>> START DATASET EXCERPT
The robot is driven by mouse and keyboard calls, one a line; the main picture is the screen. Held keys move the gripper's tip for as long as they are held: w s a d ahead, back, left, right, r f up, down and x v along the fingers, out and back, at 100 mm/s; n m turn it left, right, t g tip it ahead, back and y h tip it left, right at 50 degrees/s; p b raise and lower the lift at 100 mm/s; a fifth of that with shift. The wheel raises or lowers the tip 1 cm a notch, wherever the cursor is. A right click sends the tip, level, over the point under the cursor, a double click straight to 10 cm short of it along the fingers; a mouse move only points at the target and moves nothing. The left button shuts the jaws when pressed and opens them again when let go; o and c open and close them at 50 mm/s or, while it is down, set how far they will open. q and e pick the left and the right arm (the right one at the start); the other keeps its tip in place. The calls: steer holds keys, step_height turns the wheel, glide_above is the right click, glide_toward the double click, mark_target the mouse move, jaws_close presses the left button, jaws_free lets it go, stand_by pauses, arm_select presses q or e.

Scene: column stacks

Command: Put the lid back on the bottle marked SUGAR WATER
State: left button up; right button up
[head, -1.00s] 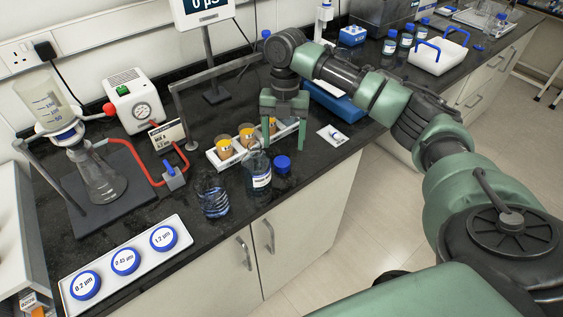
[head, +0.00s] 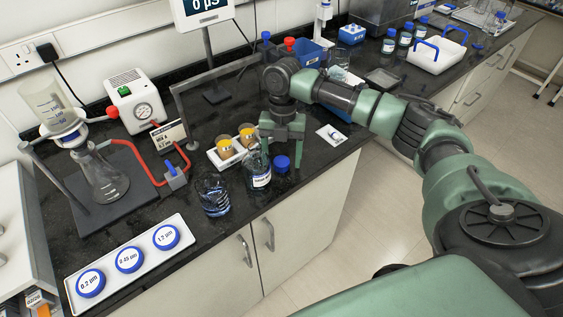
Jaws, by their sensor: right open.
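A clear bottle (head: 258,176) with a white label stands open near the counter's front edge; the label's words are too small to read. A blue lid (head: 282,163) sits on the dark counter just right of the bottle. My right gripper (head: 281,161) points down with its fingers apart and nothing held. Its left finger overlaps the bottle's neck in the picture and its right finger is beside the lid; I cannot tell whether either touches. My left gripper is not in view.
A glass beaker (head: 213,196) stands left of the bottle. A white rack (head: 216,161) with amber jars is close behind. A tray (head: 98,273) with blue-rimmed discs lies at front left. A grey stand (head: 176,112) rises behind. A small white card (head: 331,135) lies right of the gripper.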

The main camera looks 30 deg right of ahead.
>> END DATASET EXCERPT
SHORT EXERCISE |
Everything from the line containing "Jaws, by their sensor: right open." through the final line of the listing, inclusive, must be reproduced exactly; leave out the rest.

CORRECT ANSWER |
Jaws, by their sensor: right open.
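A clear bottle (head: 258,176) with a white label stands open near the counter's front edge; the label's words are too small to read. A blue lid (head: 282,163) sits on the dark counter just right of the bottle. My right gripper (head: 281,161) points down with its fingers apart and nothing held. Its left finger overlaps the bottle's neck in the picture and its right finger is beside the lid; I cannot tell whether either touches. My left gripper is not in view.
A glass beaker (head: 213,196) stands left of the bottle. A white rack (head: 216,161) with amber jars is close behind. A tray (head: 98,273) with blue-rimmed discs lies at front left. A grey stand (head: 176,112) rises behind. A small white card (head: 331,135) lies right of the gripper.

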The main camera looks 30 deg right of ahead.

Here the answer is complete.